+++ SOURCE EXCERPT

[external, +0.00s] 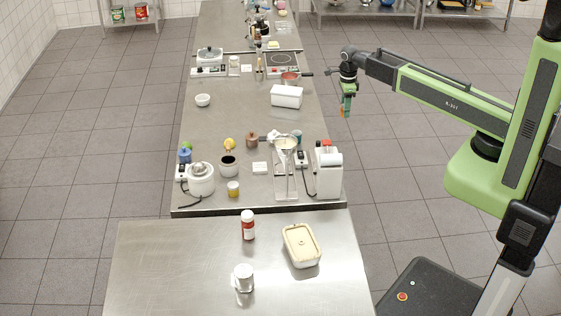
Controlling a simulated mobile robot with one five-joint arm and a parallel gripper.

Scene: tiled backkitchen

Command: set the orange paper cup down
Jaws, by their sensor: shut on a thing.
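My gripper (346,105) hangs from the end of my green arm, pointing down, right of the long steel counter's (235,115) right edge in the external view. It is shut on the orange paper cup (341,112), of which only a small orange patch shows at the fingertips. The fingers hide the rest of the cup, and its tilt cannot be told. Tiled floor shows behind and below the gripper.
On the counter, a white tub (287,96) stands nearest the gripper, with a red pan (290,78) behind it. A white bowl (203,100) is at left. Bare steel lies between them. Appliances crowd the counter's front end. A nearer table (160,270) holds a lidded container (302,246).

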++++++

BRIEF.
Your task is to reproduce all of the material exactly. The pictures stay out.

REPLY TO THE EXERCISE.
[external, +0.00s] 
Controlling a simulated mobile robot with one five-joint arm and a parallel gripper.

Scene: tiled backkitchen

Command: set the orange paper cup down
Jaws, by their sensor: shut on a thing.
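My gripper (346,105) hangs from the end of my green arm, pointing down, right of the long steel counter's (235,115) right edge in the external view. It is shut on the orange paper cup (341,112), of which only a small orange patch shows at the fingertips. The fingers hide the rest of the cup, and its tilt cannot be told. Tiled floor shows behind and below the gripper.
On the counter, a white tub (287,96) stands nearest the gripper, with a red pan (290,78) behind it. A white bowl (203,100) is at left. Bare steel lies between them. Appliances crowd the counter's front end. A nearer table (160,270) holds a lidded container (302,246).

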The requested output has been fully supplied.